== Data shown ==

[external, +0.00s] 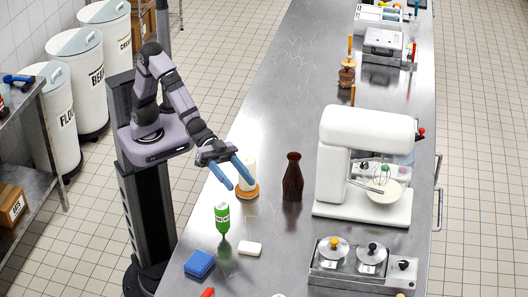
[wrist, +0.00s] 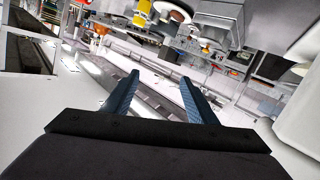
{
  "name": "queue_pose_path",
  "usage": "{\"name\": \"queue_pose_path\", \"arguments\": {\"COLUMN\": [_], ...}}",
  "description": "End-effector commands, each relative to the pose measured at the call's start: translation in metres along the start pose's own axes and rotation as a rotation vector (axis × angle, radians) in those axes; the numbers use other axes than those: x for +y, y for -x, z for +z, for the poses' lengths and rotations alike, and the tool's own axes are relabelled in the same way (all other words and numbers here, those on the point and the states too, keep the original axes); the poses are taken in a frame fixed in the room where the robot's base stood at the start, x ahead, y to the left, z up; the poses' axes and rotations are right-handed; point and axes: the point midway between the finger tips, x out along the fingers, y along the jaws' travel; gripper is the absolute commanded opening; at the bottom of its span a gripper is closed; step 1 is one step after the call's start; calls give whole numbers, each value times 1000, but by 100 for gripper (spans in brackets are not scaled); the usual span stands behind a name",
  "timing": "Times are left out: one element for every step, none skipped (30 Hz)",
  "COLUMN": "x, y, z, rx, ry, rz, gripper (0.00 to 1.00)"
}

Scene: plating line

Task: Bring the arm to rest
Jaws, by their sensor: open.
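My gripper (external: 232,174) is open, with its two blue fingers apart and nothing visible between them. In the external view it is over the left edge of the steel table, just in front of a white cylinder on a round wooden base (external: 246,191). I cannot tell whether a finger touches the cylinder. In the wrist view my gripper (wrist: 160,98) also shows empty, pointing out over a tilted view of the room.
A green bottle (external: 222,219), blue block (external: 199,264) and white block (external: 250,248) sit nearer the front. A dark brown bottle (external: 293,177) stands right of my gripper, then a white stand mixer (external: 340,160). The table's middle (external: 285,90) is clear farther back.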

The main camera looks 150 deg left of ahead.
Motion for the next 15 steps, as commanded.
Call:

== Instruction ==
Search the data above for lines holding "COLUMN" and copy each of them.

== Problem solution ==
  "usage": "{\"name\": \"queue_pose_path\", \"arguments\": {\"COLUMN\": [_], ...}}",
  "COLUMN": "x, y, z, rx, ry, rz, gripper (0.00 to 1.00)"

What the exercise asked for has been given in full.